The request:
Extract, exactly and without pictures, every line from the one that includes "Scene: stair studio" through the final line of the material below.
======
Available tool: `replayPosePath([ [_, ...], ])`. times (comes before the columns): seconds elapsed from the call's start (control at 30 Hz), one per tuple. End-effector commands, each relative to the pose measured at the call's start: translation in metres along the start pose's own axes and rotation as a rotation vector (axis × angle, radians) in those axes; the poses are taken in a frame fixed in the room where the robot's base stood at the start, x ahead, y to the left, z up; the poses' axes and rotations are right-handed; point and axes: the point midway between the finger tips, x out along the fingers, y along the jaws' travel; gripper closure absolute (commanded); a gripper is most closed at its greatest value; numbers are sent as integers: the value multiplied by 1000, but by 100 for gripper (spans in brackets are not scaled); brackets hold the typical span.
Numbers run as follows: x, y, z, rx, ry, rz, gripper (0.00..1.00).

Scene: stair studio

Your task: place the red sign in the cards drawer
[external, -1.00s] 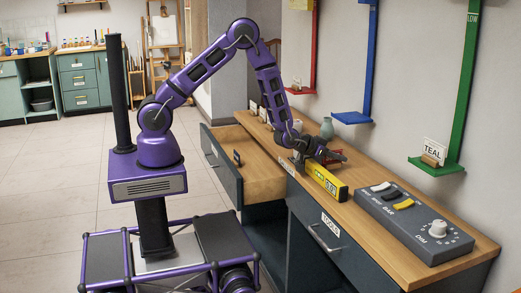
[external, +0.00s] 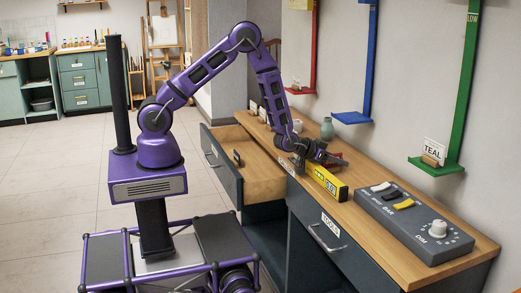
======
Solution:
Scene: stair studio

Your task: place the red sign in the cards drawer
[external, -1.00s] 
[external, +0.00s] 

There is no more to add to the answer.